Their neighbors planted a vegetable garden, too. It is far from the house, because that’s where the sun is. By midsummer the garden has been forgotten and become overgrown – out of sight, out of mind.

**

My proverbial friends’ house is sited on the edge of a field, with its back against a delightful small forest, filled with wonder and animal activity. In spring, their children can explore the forest’s “secret” places and “magical” creatures just out the backdoor, and all within sight of the kitchen window.

By now, I’ll bet you can guess where their neighbor’s house is located! That’s right, it’s in the middle of the field, perched on the highest spot. It overlooks everything. It relates to nothing. That their children play Wii on sunny Spring Saturdays is pre-ordained. They don’t make it to the woods because it’s too far away for supervision or spontaneity.

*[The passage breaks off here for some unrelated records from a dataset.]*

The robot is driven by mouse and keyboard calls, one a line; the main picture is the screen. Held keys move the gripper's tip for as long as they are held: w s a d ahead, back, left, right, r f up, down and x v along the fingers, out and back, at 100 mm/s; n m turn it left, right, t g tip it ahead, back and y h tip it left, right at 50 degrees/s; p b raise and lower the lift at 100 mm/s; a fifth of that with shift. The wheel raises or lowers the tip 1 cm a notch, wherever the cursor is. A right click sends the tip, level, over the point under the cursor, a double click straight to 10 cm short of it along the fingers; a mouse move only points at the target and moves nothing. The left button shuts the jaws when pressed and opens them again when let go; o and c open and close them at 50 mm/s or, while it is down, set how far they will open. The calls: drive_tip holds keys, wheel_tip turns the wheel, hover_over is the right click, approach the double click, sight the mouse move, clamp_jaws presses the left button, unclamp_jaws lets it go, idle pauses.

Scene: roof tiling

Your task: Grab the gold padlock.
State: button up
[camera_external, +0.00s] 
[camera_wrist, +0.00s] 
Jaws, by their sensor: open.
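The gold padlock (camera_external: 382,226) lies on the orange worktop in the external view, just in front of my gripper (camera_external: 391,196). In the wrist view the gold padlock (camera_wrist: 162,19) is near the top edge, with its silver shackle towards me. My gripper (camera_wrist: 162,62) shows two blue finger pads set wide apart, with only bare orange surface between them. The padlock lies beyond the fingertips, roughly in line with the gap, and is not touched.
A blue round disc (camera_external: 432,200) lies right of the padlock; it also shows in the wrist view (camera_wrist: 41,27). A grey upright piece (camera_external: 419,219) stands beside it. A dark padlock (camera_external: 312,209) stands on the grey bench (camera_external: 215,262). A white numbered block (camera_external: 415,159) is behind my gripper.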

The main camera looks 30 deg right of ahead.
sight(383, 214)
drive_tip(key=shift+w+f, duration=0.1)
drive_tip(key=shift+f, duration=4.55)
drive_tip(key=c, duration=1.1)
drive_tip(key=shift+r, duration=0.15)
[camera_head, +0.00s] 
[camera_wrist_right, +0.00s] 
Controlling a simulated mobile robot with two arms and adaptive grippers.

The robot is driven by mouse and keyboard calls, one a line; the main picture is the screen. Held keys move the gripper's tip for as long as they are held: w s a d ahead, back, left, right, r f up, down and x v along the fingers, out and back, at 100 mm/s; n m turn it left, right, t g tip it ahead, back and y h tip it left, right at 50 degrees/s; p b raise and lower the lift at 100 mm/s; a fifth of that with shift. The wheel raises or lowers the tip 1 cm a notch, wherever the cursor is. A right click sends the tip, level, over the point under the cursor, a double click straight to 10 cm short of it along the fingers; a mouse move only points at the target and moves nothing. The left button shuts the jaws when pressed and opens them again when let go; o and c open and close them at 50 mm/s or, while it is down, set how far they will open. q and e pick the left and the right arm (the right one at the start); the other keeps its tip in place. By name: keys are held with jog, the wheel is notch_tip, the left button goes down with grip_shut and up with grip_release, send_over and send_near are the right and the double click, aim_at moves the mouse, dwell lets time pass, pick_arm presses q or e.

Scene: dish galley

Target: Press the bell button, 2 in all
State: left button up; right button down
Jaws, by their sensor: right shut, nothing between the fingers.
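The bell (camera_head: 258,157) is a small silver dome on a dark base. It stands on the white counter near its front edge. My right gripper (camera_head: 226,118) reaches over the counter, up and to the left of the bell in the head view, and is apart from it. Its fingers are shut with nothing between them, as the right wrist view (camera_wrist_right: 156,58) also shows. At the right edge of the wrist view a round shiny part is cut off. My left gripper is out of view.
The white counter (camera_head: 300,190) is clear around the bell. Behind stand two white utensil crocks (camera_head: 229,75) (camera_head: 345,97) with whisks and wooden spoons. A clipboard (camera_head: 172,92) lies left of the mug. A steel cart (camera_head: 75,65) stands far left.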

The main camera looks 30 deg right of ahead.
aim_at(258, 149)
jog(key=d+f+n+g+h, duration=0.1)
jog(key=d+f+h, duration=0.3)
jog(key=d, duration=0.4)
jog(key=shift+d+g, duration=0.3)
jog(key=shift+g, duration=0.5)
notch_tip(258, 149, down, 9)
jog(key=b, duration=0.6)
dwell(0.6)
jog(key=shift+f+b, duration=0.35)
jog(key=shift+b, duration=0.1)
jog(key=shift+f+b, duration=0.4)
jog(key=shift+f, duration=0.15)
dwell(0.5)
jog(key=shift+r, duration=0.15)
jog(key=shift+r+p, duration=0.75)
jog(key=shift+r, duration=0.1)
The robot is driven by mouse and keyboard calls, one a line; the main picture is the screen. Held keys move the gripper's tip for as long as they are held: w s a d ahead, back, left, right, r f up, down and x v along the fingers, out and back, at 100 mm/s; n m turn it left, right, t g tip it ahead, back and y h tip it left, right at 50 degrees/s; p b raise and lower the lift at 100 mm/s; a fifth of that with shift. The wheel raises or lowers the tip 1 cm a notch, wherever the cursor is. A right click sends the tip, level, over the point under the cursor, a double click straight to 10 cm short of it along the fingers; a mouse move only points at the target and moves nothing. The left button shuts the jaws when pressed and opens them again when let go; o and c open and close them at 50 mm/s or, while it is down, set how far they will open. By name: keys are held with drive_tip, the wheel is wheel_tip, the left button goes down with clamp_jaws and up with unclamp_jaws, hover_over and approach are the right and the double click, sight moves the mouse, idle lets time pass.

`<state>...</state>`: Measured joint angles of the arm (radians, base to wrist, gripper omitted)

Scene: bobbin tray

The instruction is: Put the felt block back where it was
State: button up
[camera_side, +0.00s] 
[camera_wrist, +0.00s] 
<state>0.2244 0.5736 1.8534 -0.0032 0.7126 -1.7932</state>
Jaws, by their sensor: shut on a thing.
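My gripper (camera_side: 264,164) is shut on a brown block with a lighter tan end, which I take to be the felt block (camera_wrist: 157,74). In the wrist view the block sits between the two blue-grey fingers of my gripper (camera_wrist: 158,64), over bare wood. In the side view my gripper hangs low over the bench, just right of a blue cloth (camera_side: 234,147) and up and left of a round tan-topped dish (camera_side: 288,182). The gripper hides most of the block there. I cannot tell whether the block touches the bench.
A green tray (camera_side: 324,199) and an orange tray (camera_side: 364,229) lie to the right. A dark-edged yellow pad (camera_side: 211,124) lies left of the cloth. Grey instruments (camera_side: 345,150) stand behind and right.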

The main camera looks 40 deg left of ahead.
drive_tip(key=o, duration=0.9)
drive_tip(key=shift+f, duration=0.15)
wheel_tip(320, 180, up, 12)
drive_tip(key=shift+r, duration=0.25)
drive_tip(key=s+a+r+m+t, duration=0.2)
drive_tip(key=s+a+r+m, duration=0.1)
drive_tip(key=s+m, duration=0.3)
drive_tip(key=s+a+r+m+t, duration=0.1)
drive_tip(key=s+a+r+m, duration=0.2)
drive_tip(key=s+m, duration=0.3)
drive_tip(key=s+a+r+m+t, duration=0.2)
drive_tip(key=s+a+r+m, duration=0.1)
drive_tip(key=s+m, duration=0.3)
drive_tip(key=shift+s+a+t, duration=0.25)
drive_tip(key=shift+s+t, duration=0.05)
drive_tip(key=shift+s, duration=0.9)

In all these ways and more, my friends’ – my clients’ –  lives are enriched, while their neighbors’ is impoverished.

Spring offers us hope in change. It begs us to become more aware – and more appreciative – of our environment. Architecture can help or hinder. Winston Churchill observed that “we shape our buildings; thereafter, they shape us.” Design for life – for all the seasons – starts with a mandate to put Nature at the Center. After all, our buildings can bring us closer to the natural world by amplifying our experience of place and raising our awareness of the environment. Or they can push us away.